Jongens en meisjes hebben waarschijnlijk dezelfde vermogens in hun cognitieve functioneren. Dat jongens in de vroege pubertijd vaak wat slechter presteren dan meisjes op die leeftijd komt waarschijnlijk doordat jongens iets achterlopen op meisjes in hun neuropsychologische ontwikkeling.
Dat zegt hoogleraar Jelle Jolles van de Vrije Universiteit Amsterdam. Neuropsychologen van de universiteit deden onderzoek onder ruim 300 leerlingen uit de brugklas (13 jaar) en derde klas (15 jaar) van de middelbare school. De leerlingen moesten een opdracht maken waarbij ze combinaties van cijfers en letters moesten onthouden om daarna zo snel mogelijk de juiste cijfers bij de letters te zetten. De 15-jarigen bleken de taak beter te maken dan de 13-jarigen. Leerlingen uit het VWO scoorden beter dan HAVO-leerlingen en meisjes presteerden beter dan jongens. Hoge cijfers bleken geen indicatie voor betere prestaties op de taak uit het onderzoek.
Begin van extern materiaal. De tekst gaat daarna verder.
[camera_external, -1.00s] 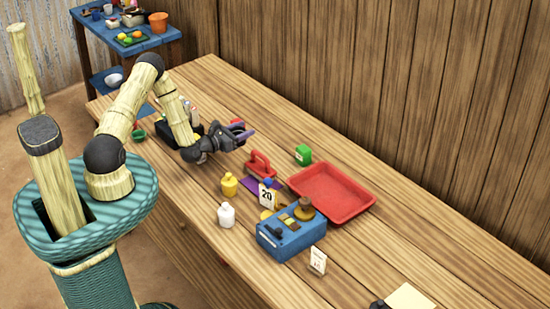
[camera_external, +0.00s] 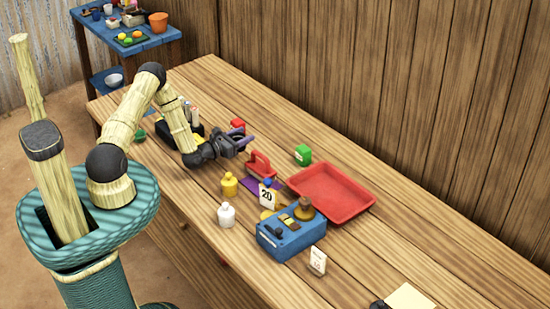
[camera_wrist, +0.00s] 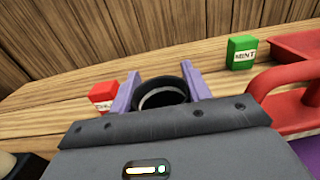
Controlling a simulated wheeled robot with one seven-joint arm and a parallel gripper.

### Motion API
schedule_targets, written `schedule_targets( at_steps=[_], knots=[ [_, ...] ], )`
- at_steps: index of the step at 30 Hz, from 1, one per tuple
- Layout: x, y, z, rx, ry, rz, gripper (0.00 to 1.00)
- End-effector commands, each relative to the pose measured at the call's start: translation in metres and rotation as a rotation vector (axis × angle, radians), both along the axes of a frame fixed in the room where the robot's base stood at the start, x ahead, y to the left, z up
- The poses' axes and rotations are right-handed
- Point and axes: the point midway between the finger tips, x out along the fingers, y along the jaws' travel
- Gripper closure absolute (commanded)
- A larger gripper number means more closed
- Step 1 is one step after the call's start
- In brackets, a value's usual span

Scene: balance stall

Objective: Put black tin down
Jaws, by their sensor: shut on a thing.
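My gripper (camera_external: 247,142) is low over the table, left of the red-handled holder. In the wrist view my gripper (camera_wrist: 160,82) has its two purple fingers on either side of a round black tin (camera_wrist: 162,98), shut on it. The tin shows a dark rim with a pale curved line inside. In the external view the tin is hard to make out at the gripper. I cannot tell whether its underside touches the wooden table (camera_external: 350,235).
A red tin (camera_wrist: 102,95) stands behind my gripper and a green mint tin (camera_wrist: 241,52) to its right. Bare wood lies behind the gripper.

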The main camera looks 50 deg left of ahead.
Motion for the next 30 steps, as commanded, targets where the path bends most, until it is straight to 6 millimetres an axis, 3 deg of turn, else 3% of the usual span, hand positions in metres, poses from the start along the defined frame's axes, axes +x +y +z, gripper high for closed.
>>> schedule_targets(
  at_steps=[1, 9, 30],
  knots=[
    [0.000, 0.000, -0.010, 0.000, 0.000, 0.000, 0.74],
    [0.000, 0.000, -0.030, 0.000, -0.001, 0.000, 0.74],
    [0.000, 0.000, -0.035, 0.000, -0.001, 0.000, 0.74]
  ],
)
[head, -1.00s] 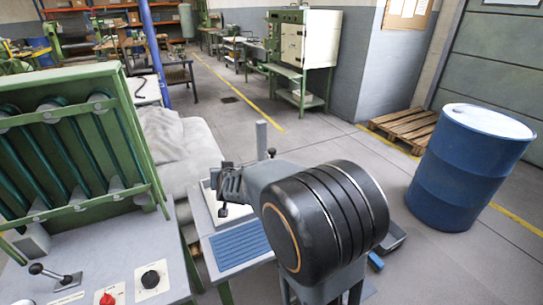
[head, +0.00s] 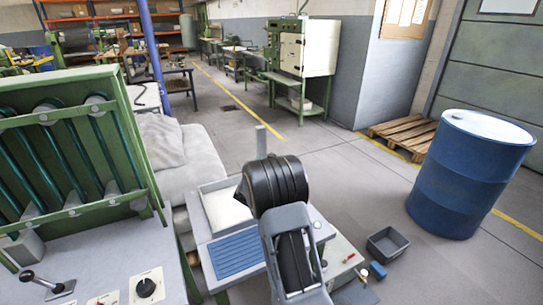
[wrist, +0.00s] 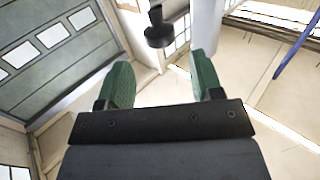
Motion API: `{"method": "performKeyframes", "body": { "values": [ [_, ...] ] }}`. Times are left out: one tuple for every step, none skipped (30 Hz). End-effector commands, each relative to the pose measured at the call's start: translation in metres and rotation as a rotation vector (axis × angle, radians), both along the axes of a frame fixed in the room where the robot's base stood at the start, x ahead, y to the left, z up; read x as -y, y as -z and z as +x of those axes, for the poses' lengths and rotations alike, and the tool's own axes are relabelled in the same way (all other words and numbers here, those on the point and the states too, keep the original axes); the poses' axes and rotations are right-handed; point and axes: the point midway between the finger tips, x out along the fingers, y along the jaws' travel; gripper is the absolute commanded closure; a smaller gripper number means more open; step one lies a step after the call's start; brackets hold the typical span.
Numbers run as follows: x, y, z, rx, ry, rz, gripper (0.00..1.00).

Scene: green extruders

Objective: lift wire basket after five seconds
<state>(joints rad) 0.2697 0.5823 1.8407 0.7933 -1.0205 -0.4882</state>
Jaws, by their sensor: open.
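I cannot make out a wire basket in either view. My gripper (wrist: 163,80) shows in the wrist view with its two green-padded fingers apart and nothing visible between them. Beyond it are a wall and a panelled door, seen at a steep tilt. A dark knob-like thing (wrist: 158,30) shows past the fingers; I cannot tell what it is. In the head view my gripper is hidden behind my dark arm joint, above the bench.
The green machine (head: 60,95) stands left. A grey bin (head: 388,243) and a blue barrel (head: 468,180) are right. Open floor lies beyond the bench.

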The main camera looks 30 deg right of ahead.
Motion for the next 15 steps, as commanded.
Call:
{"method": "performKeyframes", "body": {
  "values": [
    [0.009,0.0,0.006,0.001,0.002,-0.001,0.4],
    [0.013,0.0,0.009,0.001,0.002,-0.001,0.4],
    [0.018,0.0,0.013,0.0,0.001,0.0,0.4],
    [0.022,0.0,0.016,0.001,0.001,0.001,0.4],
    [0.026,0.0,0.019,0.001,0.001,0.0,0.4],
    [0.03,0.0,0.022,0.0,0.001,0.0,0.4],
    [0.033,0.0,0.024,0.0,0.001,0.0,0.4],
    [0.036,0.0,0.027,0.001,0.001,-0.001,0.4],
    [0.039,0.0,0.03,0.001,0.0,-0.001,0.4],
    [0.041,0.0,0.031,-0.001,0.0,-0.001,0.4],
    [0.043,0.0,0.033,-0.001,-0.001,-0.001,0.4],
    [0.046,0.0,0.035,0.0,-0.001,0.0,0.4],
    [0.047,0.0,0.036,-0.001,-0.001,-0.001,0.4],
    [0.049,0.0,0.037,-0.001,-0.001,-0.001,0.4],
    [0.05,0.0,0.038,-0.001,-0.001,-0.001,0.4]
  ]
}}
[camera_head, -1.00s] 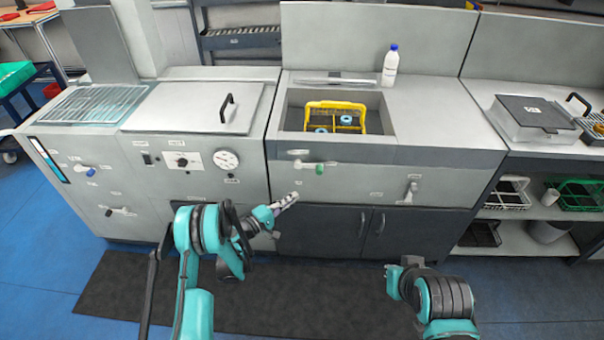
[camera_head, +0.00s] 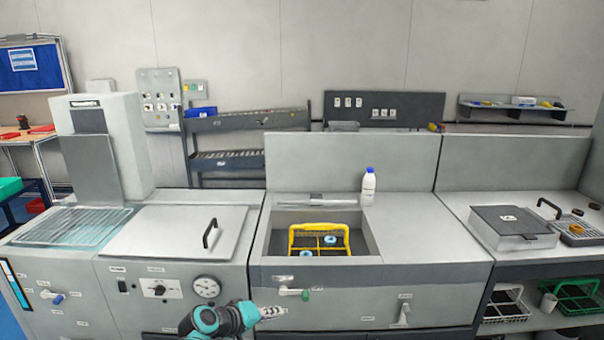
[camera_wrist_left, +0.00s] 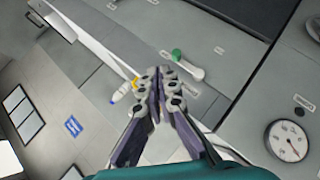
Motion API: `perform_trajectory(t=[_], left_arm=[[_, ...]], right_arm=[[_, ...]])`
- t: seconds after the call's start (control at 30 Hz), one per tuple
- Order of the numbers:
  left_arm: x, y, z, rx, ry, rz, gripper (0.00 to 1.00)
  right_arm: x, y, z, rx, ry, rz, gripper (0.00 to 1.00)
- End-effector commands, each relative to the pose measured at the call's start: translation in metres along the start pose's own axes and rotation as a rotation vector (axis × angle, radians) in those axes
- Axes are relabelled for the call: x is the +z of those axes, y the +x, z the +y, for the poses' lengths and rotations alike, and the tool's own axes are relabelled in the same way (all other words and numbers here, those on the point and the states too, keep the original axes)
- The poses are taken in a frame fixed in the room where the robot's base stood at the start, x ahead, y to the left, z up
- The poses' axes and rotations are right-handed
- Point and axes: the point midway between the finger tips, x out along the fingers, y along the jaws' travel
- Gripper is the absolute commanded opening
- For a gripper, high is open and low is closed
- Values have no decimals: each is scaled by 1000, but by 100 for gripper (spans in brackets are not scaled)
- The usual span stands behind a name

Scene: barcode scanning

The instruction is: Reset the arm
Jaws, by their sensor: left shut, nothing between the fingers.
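My left gripper (camera_head: 272,312) is at the bottom of the head view, in front of the sink unit's front panel. It is shut and empty, and its fingers point to the right. In the left wrist view the closed fingers (camera_wrist_left: 160,82) sit in the middle, with the green-tipped valve handle (camera_wrist_left: 186,65) beyond them. That handle also shows in the head view (camera_head: 297,292), just above and right of the gripper. My right arm and gripper are not in the head view now.
A yellow rack (camera_head: 320,240) with blue-ringed items stands in the sink basin. A white bottle with a blue cap (camera_head: 368,188) stands behind the sink's right side. A gauge (camera_head: 207,287) is left of the gripper. A dark-lidded box (camera_head: 512,226) sits on the right counter.

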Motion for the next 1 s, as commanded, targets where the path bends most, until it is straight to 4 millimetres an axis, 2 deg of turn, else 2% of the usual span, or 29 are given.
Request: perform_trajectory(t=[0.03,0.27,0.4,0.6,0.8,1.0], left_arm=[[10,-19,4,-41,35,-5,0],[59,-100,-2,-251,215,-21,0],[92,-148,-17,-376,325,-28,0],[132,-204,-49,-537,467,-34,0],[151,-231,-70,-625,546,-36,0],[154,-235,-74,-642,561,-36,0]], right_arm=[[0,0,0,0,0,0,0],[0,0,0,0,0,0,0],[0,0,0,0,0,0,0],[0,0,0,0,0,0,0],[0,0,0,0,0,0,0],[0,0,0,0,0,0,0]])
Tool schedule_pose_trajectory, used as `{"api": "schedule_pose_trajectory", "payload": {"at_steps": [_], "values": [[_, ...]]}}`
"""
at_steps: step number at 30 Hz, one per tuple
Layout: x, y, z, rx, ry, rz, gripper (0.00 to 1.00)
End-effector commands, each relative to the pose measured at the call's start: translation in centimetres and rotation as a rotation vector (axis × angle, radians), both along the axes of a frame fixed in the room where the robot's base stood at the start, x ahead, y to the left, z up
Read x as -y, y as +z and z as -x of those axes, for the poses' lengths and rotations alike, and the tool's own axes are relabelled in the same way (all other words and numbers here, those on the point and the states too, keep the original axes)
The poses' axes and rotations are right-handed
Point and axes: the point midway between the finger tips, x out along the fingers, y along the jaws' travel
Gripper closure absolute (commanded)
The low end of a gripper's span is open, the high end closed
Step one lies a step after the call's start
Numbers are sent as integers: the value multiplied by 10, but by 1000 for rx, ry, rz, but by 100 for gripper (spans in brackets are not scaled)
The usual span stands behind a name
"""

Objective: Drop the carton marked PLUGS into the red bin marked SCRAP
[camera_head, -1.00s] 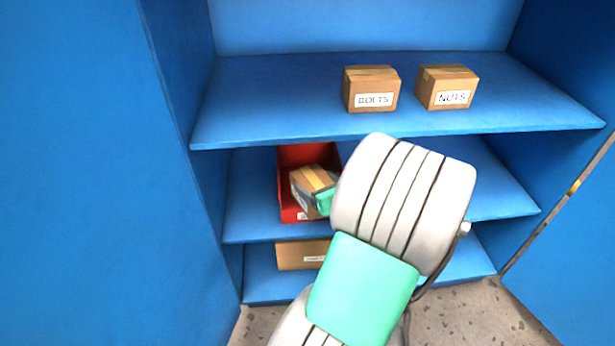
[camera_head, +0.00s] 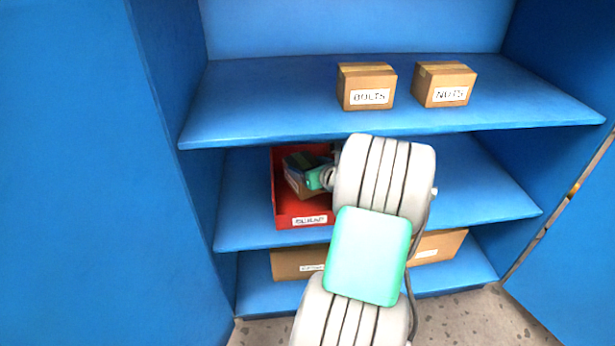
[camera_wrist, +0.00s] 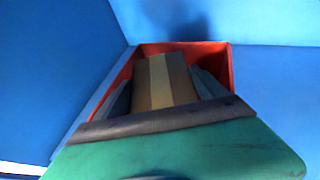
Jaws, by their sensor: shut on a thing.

Volgens de onderzoekers zijn de resultaten van het onderzoek belangrijk omdat deze aantonen dat zelfs relatief simpele cognitieve processen nog fors verbeteren bij leerlingen in de onderbouw. Ook hebben de onderzoekers nu meer zicht op welke factoren de individuele verschillen tussen leerlingen bepalen.
“Gerichte steun, sturing en inspiratie door leerkracht en ouder draagt bij aan de neuropsycholigische ontwikkeling van kinderen. Wij verwachten dan ook dat een pedagogische aanpak waarbij de neuropsychologische ontwikkeling wordt gestimuleerd zowel bij jongens als bij meisjes zal leiden tot een efficiëntere informatieverwerking en daarmee zal zorgen voor een betere leermotivatie en studieprestatie,” aldus hoogleraar Jolles.